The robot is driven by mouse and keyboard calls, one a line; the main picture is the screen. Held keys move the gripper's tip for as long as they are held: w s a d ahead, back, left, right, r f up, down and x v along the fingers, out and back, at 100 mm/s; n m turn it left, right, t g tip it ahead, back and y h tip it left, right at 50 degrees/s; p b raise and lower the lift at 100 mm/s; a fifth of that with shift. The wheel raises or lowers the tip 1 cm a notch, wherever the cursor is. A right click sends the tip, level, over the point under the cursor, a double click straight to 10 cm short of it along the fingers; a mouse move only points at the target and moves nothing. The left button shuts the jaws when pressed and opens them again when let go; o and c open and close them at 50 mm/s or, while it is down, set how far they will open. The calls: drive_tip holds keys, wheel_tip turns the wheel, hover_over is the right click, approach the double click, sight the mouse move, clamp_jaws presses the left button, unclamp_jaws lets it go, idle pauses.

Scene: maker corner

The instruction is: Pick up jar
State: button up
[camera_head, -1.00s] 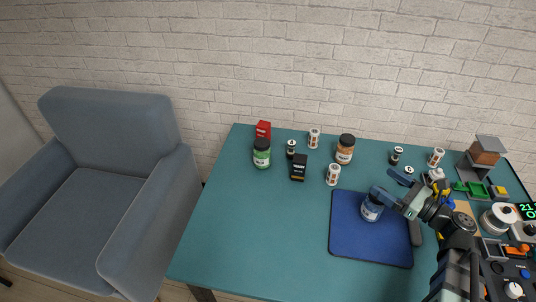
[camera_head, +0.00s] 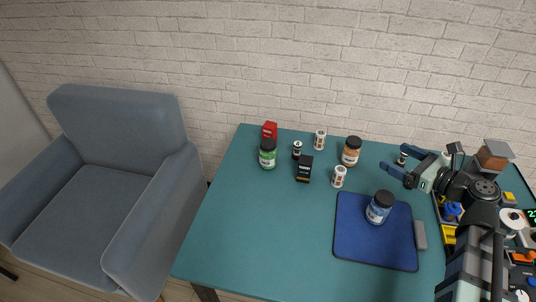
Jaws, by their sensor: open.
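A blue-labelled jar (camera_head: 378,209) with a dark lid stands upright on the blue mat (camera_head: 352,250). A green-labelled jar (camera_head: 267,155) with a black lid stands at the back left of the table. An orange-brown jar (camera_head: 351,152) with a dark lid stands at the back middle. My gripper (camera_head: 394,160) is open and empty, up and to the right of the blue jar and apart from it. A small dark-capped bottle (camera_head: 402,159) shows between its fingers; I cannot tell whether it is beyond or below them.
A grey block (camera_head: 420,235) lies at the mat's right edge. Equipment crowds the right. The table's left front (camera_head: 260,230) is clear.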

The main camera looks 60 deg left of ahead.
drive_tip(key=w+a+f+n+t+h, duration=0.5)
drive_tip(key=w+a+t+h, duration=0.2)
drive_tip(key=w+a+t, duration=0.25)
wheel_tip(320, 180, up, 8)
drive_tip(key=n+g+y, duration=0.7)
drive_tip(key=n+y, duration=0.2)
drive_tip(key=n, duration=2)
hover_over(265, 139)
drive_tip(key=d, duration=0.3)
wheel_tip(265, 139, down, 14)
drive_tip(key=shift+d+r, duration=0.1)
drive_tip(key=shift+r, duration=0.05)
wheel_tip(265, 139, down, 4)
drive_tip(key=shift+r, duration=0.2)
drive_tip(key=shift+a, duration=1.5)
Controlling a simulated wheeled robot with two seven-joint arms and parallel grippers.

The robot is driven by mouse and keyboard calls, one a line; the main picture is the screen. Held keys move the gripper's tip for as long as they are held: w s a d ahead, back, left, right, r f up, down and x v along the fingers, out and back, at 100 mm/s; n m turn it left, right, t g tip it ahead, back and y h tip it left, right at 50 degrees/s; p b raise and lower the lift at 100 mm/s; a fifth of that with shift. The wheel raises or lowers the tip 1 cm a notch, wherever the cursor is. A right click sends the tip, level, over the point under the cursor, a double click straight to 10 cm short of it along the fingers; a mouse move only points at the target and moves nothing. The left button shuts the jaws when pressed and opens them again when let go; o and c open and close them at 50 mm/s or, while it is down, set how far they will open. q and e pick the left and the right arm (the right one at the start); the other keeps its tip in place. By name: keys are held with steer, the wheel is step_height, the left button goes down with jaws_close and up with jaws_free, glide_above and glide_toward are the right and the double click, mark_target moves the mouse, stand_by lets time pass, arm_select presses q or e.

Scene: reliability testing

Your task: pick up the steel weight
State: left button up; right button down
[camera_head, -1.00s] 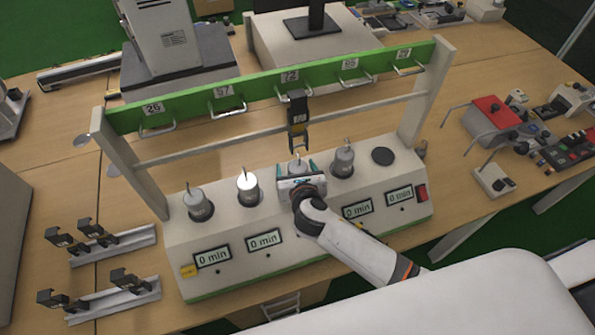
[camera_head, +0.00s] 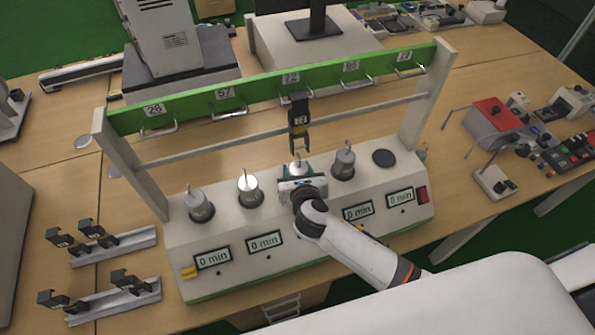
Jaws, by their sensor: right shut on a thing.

# # #

What to work on:
Quote the records above in full, dropping each picture.

Result for this exercise:
The robot is driven by mouse and keyboard calls, one a line; the main picture is the screen. Held keys move the gripper's tip for as long as they are held: w s a d ahead, back, left, right, r f up, down and x v along the fingers, out and back, at 100 mm/s; n m turn it left, right, t g tip it ahead, back and y h tip it left, right at 50 degrees/s; p b raise and lower the lift at 100 mm/s; a fifth of that with shift. The wheel raises or lowers the tip 1 cm a notch, wherever the cursor is. A right click sends the tip, level, over the point under the cursor, a double click straight to 10 cm short of it along the fingers; a mouse move only points at the target and moves nothing. The left button shuts the jaws when pressed and opens them again when let go; o and c open and close them at 50 mm/s or, while it is down, set how far they will open. The calls: drive_tip holds keys, wheel_tip turns the wheel, hover_over is the right click, approach the double click, sight the mouse move, clamp_jaws presses the left button, unclamp_jaws lets it go, idle pauses.

Scene: maker corner

The instruction is: Pick up jar
State: button up
[camera_head, -1.00s] 
[camera_head, +0.00s] 
Jaws, by their sensor: open.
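A blue-labelled jar (camera_head: 378,209) with a dark lid stands upright on the blue mat (camera_head: 352,250). A green-labelled jar (camera_head: 267,155) with a black lid stands at the back left of the table. An orange-brown jar (camera_head: 351,152) with a dark lid stands at the back middle. My gripper (camera_head: 394,160) is open and empty, up and to the right of the blue jar and apart from it. A small dark-capped bottle (camera_head: 402,159) shows between its fingers; I cannot tell whether it is beyond or below them.
A grey block (camera_head: 420,235) lies at the mat's right edge. Equipment crowds the right. The table's left front (camera_head: 260,230) is clear.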

The main camera looks 60 deg left of ahead.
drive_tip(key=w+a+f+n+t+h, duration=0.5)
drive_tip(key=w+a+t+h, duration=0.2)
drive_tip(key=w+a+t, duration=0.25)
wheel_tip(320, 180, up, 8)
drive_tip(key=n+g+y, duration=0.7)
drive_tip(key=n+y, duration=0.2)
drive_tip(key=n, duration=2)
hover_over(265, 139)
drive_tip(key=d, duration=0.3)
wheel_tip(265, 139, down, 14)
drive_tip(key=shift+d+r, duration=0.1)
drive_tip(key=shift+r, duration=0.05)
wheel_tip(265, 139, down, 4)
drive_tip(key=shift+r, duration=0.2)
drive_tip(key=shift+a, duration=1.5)
Controlling a simulated wheeled robot with two seven-joint arms and parallel grippers.

The robot is driven by mouse and keyboard calls, one a line; the main picture is the screen. Held keys move the gripper's tip for as long as they are held: w s a d ahead, back, left, right, r f up, down and x v along the fingers, out and back, at 100 mm/s; n m turn it left, right, t g tip it ahead, back and y h tip it left, right at 50 degrees/s; p b raise and lower the lift at 100 mm/s; a fifth of that with shift. The wheel raises or lowers the tip 1 cm a notch, wherever the cursor is. A right click sends the tip, level, over the point under the cursor, a double click straight to 10 cm short of it along the fingers; a mouse move only points at the target and moves nothing. The left button shuts the jaws when pressed and opens them again when let go; o and c open and close them at 50 mm/s or, while it is down, set how far they will open. q and e pick the left and the right arm (the right one at the start); the other keeps its tip in place. By name: keys are held with steer, the wheel is step_height, the left button goes down with jaws_close and up with jaws_free, glide_above and glide_toward are the right and the double click, mark_target moves the mouse, stand_by lets time pass, arm_select presses q or e.

Scene: reliability testing

Your task: pick up the steel weight
State: left button up; right button down
[camera_head, -1.00s] 
[camera_head, +0.00s] 
Jaws, by their sensor: right shut on a thing.

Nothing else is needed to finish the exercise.